On sent bien, alors, le poids du non-dit, tout ce que ce texte, à la lueur d’un « e » disparu, veut nous dire à demi-mots, dans ce style si retenu, discret, presque mutique de l’auteur :
« Bien sûr, le lecteur ne le sait pas forcément, mais Perec lui le sait. Sa contrainte à lui, ce n’est pas d’éviter le ‘’e’’, c’est aussi d’entretenir le souvenir d’eux, de ses parents, disparus, morts tous deux quand il était petit. »
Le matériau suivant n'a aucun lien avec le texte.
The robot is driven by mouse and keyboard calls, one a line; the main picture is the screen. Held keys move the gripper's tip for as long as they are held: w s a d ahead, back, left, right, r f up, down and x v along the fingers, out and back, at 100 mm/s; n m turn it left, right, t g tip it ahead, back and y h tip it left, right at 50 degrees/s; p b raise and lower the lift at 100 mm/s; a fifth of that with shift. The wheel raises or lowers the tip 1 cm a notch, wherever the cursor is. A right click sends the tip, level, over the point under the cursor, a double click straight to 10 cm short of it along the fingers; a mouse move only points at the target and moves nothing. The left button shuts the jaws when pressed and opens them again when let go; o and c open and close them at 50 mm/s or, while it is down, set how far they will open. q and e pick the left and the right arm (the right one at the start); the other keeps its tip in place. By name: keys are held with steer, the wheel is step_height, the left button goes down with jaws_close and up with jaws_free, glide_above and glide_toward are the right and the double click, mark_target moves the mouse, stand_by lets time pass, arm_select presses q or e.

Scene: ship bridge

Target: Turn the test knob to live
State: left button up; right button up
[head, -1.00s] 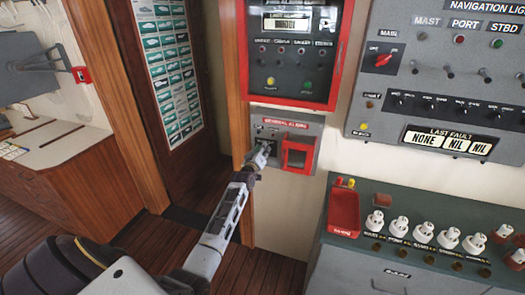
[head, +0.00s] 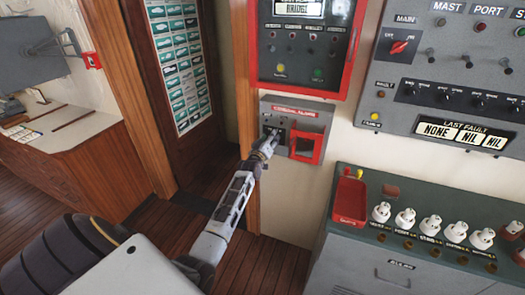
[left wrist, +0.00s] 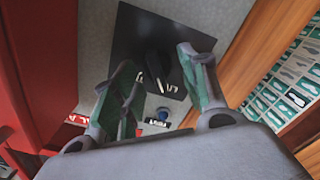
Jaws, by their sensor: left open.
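The grey general alarm panel (head: 320,112) hangs on the wall below a larger red-framed panel. Its left part is mostly hidden by my left gripper (head: 272,138), which reaches it from below. In the left wrist view, a black knob (left wrist: 153,66) stands on a black plate (left wrist: 135,35) with small white markings that I cannot read. My left gripper (left wrist: 160,90) is open, with one finger on each side of the knob. I cannot tell whether either finger touches it. My right gripper is not in view.
A red frame (head: 305,147) projects from the alarm panel just right of my left gripper. A grey cabinet (head: 355,240) with white knobs stands at the lower right. A wooden door frame (head: 243,60) is close on the left.

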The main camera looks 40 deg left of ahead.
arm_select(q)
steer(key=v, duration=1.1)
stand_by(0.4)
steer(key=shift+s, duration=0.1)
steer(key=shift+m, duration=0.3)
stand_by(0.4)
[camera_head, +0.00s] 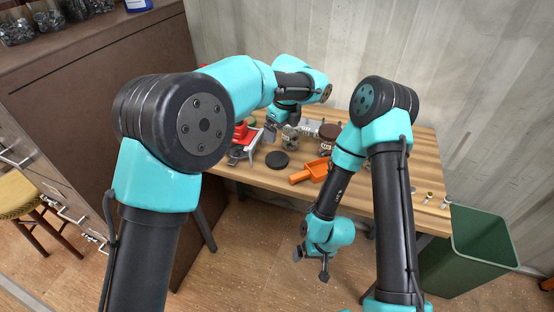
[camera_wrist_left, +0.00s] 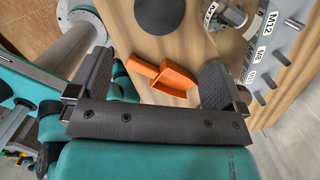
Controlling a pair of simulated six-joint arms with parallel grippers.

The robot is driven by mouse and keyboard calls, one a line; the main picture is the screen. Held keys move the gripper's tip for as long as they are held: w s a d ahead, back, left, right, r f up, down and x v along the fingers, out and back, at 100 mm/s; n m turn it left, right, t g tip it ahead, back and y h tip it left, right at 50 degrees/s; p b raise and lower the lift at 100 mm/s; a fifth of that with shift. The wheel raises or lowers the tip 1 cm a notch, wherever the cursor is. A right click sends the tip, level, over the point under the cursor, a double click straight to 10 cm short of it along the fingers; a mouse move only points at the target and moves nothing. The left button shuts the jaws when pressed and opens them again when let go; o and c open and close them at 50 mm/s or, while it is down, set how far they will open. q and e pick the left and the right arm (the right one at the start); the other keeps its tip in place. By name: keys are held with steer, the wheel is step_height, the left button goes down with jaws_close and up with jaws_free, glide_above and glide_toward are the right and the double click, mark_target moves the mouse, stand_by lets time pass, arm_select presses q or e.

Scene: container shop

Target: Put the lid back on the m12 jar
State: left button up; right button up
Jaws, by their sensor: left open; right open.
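A flat dark round disc (camera_head: 277,160) lies on the wooden table; it also shows in the left wrist view (camera_wrist_left: 160,12). I cannot tell whether it is the lid. A clear jar (camera_head: 290,138) stands behind it, and a jar with a brown top (camera_head: 328,133) stands to its right. Their labels are too small to read there. A jar with a pale label (camera_wrist_left: 224,16) shows at the top of the left wrist view. My left gripper (camera_head: 282,124) is open and empty near the clear jar. My right gripper (camera_head: 310,267) is open and empty, low in front of the table.
An orange scoop (camera_head: 311,172) lies on the table near the dark disc. A red and white item (camera_head: 243,137) stands at the left. A grey rack (camera_wrist_left: 272,60) bears M12 and M8 labels. Small brass-coloured pieces (camera_head: 430,196) lie at right. A green bin (camera_head: 478,250) stands beside the table.

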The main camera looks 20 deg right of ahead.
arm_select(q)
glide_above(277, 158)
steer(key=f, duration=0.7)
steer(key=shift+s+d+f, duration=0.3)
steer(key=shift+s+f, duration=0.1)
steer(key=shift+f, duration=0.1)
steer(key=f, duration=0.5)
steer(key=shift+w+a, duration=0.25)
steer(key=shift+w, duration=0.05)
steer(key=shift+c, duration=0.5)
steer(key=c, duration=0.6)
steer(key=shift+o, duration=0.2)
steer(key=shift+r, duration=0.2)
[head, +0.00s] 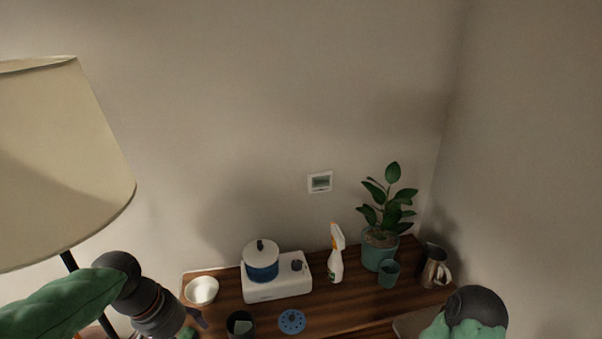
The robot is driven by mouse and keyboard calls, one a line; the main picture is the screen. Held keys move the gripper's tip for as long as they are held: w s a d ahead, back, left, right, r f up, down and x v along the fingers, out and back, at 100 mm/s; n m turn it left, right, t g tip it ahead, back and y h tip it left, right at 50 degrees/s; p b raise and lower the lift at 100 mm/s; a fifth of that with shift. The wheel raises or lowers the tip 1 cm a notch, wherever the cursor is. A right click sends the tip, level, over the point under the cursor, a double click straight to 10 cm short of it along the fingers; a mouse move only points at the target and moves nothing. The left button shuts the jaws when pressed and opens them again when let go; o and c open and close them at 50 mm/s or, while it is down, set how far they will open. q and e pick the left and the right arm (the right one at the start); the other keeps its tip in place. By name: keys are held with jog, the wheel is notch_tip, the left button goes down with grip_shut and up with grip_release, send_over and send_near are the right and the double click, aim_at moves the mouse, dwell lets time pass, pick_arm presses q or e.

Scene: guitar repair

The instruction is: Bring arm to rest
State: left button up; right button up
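My left arm comes in from the left edge, with a green sleeve and dark grey joints. Part of my left gripper (198,318) shows as a small dark piece at the bottom, left of a dark cup. Most of it is cut off or hidden, so I cannot tell whether it is open. My right arm shows only as a dark rounded joint with green covering at the bottom right. My right gripper is out of view.
A wooden table (348,312) carries a white bowl (202,290), a hot plate (279,286) with a pot (262,268), a spray bottle (336,262), a potted plant (379,251), cups and a metal pitcher (434,266). A lamp (60,160) stands left.

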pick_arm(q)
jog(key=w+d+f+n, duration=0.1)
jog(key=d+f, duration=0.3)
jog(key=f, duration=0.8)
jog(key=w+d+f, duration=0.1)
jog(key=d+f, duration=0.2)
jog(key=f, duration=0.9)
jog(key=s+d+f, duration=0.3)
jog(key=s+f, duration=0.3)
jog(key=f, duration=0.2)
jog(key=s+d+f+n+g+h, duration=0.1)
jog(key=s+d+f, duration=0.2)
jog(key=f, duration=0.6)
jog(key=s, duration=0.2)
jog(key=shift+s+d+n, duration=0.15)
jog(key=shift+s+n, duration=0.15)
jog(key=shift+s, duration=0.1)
Il est de nombreux autres endroits de ce texte lumineux où le critique Claro fait merveille et montre bien le grand poids et le vrai prix d’un roman qui pourrait n’apparaître que comme un exercice de style, justement à la Queneau, par ailleurs capable de nous surprendre et de nous éblouir. Ah oui, l’œil ébloui, il ne pouvait en être autrement ! Les variations auxquelles il se livre sur le thème de la traduction sont dignes du grand traducteur qu’est aussi Claro (rien de moins que William T. Vollmann et Salman Rushdie ou Mark Z. Danielewski dans sa gibecière). Et il nous confie cette exigence, celle de Claro truchement de Perec : « Faire de la violence de la langue une alliée vicieuse et consentante ». Allant plus loin, et faisant du texte « bancal » de Perec la traduction d’un texte disparu – « l’original joue les fantômes », note-t-il – pour lequel, au comble de la confusion, car comment comprendre la Shoah, cette impénétrable énigme de l’Histoire ? Perec s’écrie : « Il nous faudrait un Champollion » déchiffrant ces hiéroglyphes. Il a, alors, cette admirable formule : « La traduction maquille l’amnésie en mémoire ». Mais l’on retiendra pour finir sa fine remarque sur cette langue, l’hébreu, « qui survit sans signes vocaliques », et c’est pour noter, une fois de plus nous éclairant : « Dans le mot ‘’juif’’ manque un ‘’e’’, le ‘’e’’ du ‘je’ qui cherche à retrouver le sens de l’enfance, le sens du ‘’jeu’’ ». Et certes, on ne peut parler de Perec sans en revenir toujours à son Souvenir d’enfance. Et Claro, rejoignant Alain Roussel dans sa Vie secrète des mots et des choses (Maurice Nadeau, 2019), soulignera que Perec, au comble du roman réaliste, aura fait des « lettres – des personnages à part entière ».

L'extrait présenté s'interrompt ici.